**GOAL**
Pictures stay out of the copy; set down each line of the listing below exactly.

━━━━━━━━━━━━━━━━

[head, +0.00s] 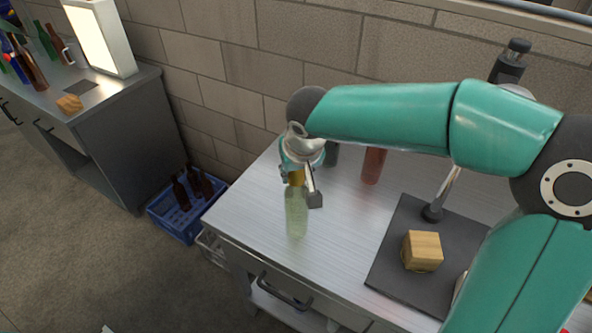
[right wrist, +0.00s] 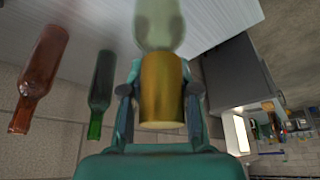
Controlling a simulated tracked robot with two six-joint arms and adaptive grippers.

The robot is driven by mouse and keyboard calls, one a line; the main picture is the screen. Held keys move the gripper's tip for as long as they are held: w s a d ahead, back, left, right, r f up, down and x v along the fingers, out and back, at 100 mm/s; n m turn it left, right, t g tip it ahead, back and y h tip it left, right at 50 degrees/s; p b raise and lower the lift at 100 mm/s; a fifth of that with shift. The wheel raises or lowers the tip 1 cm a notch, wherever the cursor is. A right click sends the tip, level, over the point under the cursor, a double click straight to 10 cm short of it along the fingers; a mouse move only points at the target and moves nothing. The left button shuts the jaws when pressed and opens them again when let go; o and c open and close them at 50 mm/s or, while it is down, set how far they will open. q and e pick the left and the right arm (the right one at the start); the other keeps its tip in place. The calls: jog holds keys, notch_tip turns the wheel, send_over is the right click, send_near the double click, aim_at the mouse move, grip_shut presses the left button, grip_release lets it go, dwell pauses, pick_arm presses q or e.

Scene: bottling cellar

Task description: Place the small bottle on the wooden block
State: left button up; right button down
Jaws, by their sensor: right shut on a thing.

━━━━━━━━━━━━━━━━

**TASK ANSWER**
[head, +0.00s] 
[right wrist, +0.00s] 
Controlling a simulated tracked robot with two six-joint arms and adaptive grippers.

The robot is driven by mouse and keyboard calls, one a line; the main picture is the screen. Held keys move the gripper's tip for as long as they are held: w s a d ahead, back, left, right, r f up, down and x v along the fingers, out and back, at 100 mm/s; n m turn it left, right, t g tip it ahead, back and y h tip it left, right at 50 degrees/s; p b raise and lower the lift at 100 mm/s; a fifth of that with shift. The wheel raises or lowers the tip 1 cm a notch, wherever the cursor is. A right click sends the tip, level, over the point under the cursor, a double click straight to 10 cm short of it along the fingers; a mouse move only points at the target and moves nothing. The left button shuts the jaws when pressed and opens them again when let go; o and c open and close them at 50 mm/s or, while it is down, set how far they will open. q and e pick the left and the right arm (the right one at the start); the other keeps its tip in place. The calls: jog holds keys, notch_tip turns the wheel, send_over is the right click, send_near the double click, aim_at the mouse move, grip_shut presses the left button, grip_release lets it go, dwell pauses, pick_arm presses q or e.

Scene: bottling cellar

Task description: Place the small bottle on the wooden block
State: left button up; right button down
Jaws, by their sensor: right shut on a thing.

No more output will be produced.